Forum Response: Association of British Insurers
Stephen Sklaroff, deputy director general of the ABI, said: "This research largely confirms our own understanding of the performance of the mortgage endowment market and will help bring a much-needed sense of perspective to this issue. Recent reductions in interest rate payments on endowment mortgage more than balance lower investment returns.
"The vast majority of consumers are taking appropriate action when they have a projected shortfall. Where there is a possibility of policies having been mis-sold, the current arrangements for redress are working.
"From our own research, we know that the majority of customers who face a shortfall have either made other arrangements to cover the difference, or have more than 10 years to pay off their mortgage.
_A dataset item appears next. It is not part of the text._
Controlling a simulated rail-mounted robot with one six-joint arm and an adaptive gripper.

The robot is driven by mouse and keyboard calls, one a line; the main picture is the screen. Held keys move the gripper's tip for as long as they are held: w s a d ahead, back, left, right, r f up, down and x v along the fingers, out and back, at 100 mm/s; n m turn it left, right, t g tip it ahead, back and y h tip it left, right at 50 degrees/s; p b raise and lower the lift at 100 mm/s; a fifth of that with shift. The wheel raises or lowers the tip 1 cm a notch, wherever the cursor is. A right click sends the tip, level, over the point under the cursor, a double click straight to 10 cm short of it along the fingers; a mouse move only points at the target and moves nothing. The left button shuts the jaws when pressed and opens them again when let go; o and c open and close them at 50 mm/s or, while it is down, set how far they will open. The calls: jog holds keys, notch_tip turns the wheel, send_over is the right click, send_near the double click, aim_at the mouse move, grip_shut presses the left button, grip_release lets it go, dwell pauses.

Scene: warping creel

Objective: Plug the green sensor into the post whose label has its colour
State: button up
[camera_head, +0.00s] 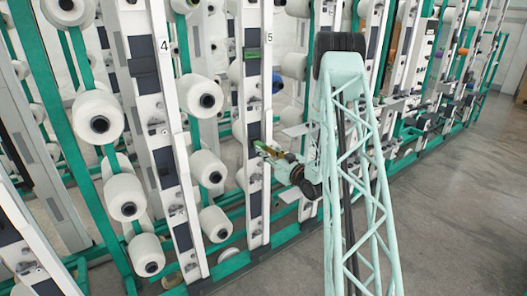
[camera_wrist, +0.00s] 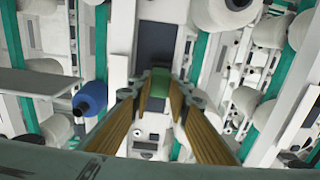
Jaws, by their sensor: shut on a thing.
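My gripper (camera_wrist: 160,85) has its two tan fingers closed on the green sensor (camera_wrist: 160,78), a small green block, in the wrist view. Behind the sensor is a white post (camera_wrist: 122,40) with a dark panel; whether the sensor touches it I cannot tell. In the head view my gripper (camera_head: 262,149) reaches left to the lower part of the white post marked 5 (camera_head: 254,205). A small green patch (camera_head: 252,53), seemingly a label, shows high on that post. The sensor is hard to make out in the head view.
The post marked 4 (camera_head: 156,110) stands to the left. White yarn cones (camera_head: 97,117) hang on green uprights between posts. A blue cone (camera_wrist: 90,98) is left of my fingers in the wrist view. Grey floor (camera_head: 455,205) is open at the right.

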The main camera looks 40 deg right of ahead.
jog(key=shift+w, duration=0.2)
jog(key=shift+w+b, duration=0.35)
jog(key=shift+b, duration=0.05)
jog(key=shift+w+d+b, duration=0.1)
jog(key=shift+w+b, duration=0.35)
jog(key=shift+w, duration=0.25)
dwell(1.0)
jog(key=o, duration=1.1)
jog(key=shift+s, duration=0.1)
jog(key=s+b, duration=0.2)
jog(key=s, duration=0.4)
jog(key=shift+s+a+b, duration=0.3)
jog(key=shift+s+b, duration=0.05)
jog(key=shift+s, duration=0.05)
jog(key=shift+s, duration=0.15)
"Recent reductions in interest rates mean that someone taking out a £50,000 endowment mortgage in 1998 is now paying £90.30 less per month in interest payments. To make up a projected shortfall of £5000 over ten years requires additional saving of just £34 per month."
Forum Response: Consumers' Association
Mick McAteer, senior policy adviser for Consumers' Association, said: "The announcement by the FSA is welcome, but consumers need help not words at this stage. The FSA must provide clear information to consumers who may have been mis-sold an endowment mortgage on how they should go about seeking redress.
"Consumers' Association's and the FSA's research found that only a minority of mortgage endowment holders say they were properly advised of the risks of taking out a mortgage endowment policy. Yet the FSA's new research has now found that the majority of mortgage endowment holders have not complained to their provider and that perceived mis-selling is the most common cause of dissatisfaction with endowment policies.
"The FSA's own findings indicate just how much work remains for the regulator to do. It is not too late for the FSA to redeem itself by following our plan of action to make sure that everyone who is entitled to redress gets it."